Jika melihat teks-teks kakawin yang bernafas Buddha di Jawa, tidak ditemukan naskah saat ini yang dapat digunakan untuk merunut relief candi Borobudur. Tidak berlebihan jika Ānandajoti Bhikkhu menyatakan sebagai berikut.
Tujuan pasti candi ini (Borobudur, red) tidak jelas, karena ini bukan wihara, dan bukan sekadar stupa, dan juga tidak jelas apa ini dimaksudkan sebagai sarana pengenalan pada ajaran Buddha untuk perumah tangga. Namun cukup aman untuk mengatakan bahwa candi ini pada umumnya termasuk dalam aliran Mahāyāna, namun menunjukkan ciri-ciri pengaruh aliran Tantra. Banyak naskah yang digambarkan di dindingnya kini telah dikenali, meski versi tepat naskah ini dalam kebanyakan hal masih tak diketahui, dan cerita-cerita di relief tampaknya agak berbeda dari naskah yang kita ketahui saat ini (Ānandajoti Bhikkhu,2020:9).
Candi Borobudur pada era Majapahit tepatnya pada Nāgarakṛtāgama pupuh 77.3, disebut dengan Buḍur. Identifikasi Buḍur sebagai Borobudur dicatat dilakukan Pigeaud dalam komentarnya, (Pigeaud IV:236-237). Menurut Prapañca, Buḍur merupakan 1 dari 51 deśa (wilayah perdikan) yang disebut sebagai kasugatan kabajraḍaran akrāma. Istilah kasugatan kabajraḍaran akrāma menurut pengertian etimologisnya kurang lebih berarti ‘bangunan suci Buddha tempat suci sekte Bajradhara dalam urutan yang baik’, (Irawan, 2022:2).

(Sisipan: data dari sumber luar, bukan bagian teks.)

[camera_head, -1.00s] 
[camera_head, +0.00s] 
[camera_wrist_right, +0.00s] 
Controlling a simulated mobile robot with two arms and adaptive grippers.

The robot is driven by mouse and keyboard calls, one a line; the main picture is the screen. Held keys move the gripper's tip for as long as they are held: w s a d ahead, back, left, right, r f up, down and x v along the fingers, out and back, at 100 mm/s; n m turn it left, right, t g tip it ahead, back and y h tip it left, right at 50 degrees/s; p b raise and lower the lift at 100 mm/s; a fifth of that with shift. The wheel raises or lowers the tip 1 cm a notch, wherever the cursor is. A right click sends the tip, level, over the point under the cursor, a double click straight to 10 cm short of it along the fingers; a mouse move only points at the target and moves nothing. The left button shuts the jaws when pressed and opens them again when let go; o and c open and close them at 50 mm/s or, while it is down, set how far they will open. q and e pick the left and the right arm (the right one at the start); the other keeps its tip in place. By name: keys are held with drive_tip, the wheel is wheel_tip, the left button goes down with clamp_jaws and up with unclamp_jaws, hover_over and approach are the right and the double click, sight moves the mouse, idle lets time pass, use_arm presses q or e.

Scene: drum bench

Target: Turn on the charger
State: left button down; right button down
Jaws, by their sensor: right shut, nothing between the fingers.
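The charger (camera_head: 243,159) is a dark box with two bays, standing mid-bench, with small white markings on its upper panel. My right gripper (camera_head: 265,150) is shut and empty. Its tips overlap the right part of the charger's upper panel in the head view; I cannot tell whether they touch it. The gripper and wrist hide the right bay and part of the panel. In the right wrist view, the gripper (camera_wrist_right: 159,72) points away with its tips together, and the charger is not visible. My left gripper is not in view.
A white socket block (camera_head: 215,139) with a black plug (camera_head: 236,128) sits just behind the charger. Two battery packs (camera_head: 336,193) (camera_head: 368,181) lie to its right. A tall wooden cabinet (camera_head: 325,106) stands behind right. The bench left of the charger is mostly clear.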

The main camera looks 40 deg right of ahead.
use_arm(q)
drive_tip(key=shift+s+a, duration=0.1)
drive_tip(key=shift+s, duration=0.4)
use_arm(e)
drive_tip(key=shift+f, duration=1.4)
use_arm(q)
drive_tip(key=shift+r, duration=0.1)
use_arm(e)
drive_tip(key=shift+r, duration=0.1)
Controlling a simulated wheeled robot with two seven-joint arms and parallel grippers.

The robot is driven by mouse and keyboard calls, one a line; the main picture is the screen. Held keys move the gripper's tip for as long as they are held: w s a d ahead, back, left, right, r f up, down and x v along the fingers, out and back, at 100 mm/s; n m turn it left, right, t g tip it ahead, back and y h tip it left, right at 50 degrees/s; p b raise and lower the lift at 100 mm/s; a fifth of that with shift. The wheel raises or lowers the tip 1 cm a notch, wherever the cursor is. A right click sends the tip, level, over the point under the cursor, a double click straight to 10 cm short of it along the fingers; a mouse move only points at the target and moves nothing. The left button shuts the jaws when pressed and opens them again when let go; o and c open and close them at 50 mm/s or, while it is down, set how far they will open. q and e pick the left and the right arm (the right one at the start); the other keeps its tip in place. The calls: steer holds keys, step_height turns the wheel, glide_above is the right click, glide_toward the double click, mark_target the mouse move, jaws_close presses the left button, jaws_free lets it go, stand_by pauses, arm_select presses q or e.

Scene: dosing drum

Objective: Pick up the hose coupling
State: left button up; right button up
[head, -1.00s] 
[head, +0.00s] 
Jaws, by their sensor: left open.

Sebagai kasugatan kabajraḍaran akrāma, dapat dikatakan jika latar penggambaran relief tentu sama dengan latar penggambaran relief candi lain di Jawa, yaitu bukan berlatar India. Latar yang digunakan mengacu pada latar Jawa pada masa itu. Baik itu seni bangunan maupun lainnya.
Bangunan Berkubah di Jawa Kuna
Dari seni bangunan yang dihadirkan di Borobudur, dicatat adanya sebuah bangunan yang dilukiskan sebagai bangunan yang berkubah. Misalnya dapat dilihat dalam relief Candi Borobudur di bagian Lalitavistara berikut ini.
Dalam KBBI, kubah adalah kata benda yang diantaranya berarti: 1 lengkung (atap); 2 atap yang melengkung merupakan setengah bulatan (kupel): — masjid. Sementara itu, berkubah adalah kata kerja yang berarti: 1 memakai kubah; 2 beratap lengkung.
Kubah tersebut seperti memperkuat informasi bila pada masa lalu, Jawa Kuna telah mengenal bangunan berkubah. Sementara hingga saat ini, kubah dipercaya identik dengan seni arsitektur Barat atau juga Arab.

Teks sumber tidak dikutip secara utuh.